--- DIRECTIONS FOR THIS TASK ---
Gather all lines in the data that hold the string "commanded".

--- DATASET SECTION ---
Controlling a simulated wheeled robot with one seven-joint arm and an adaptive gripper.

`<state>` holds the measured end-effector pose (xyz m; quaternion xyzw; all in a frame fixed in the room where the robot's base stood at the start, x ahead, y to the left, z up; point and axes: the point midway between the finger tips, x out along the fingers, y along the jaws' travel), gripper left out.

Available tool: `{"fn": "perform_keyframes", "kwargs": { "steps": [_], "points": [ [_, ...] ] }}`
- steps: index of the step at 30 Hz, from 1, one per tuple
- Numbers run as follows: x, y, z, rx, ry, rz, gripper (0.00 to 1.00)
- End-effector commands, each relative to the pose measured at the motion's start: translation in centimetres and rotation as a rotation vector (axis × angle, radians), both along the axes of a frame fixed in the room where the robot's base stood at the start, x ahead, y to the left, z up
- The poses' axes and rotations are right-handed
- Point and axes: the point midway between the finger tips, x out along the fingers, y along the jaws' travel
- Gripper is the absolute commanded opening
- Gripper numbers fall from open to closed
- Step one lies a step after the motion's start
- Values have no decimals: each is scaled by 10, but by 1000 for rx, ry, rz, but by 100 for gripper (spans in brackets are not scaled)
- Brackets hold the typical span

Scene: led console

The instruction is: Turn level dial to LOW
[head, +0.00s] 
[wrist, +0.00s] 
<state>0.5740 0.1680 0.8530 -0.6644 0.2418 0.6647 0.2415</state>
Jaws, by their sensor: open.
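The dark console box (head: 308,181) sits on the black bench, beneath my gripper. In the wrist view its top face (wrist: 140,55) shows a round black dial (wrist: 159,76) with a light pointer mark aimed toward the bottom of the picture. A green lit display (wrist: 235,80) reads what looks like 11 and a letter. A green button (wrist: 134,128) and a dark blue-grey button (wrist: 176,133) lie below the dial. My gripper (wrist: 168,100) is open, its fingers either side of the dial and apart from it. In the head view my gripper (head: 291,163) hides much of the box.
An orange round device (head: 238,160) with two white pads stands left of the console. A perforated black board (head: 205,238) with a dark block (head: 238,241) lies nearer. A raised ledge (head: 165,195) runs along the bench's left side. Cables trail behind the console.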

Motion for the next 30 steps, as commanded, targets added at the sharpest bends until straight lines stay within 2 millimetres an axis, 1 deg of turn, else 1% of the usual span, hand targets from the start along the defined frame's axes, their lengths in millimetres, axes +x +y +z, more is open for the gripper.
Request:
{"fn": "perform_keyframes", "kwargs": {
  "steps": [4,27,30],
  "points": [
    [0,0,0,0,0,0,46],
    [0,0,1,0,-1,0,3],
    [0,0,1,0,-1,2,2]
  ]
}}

--- RESPONSE BELOW ---
- Gripper is the absolute commanded opening
Motion for the next 30 steps, as commanded, targets added at the sharpest bends until straight lines stay within 2 millimetres an axis, 1 deg of turn, else 1% of the usual span, hand targets from the start along the defined frame's axes, their lengths in millimetres, axes +x +y +z, more is open for the gripper.

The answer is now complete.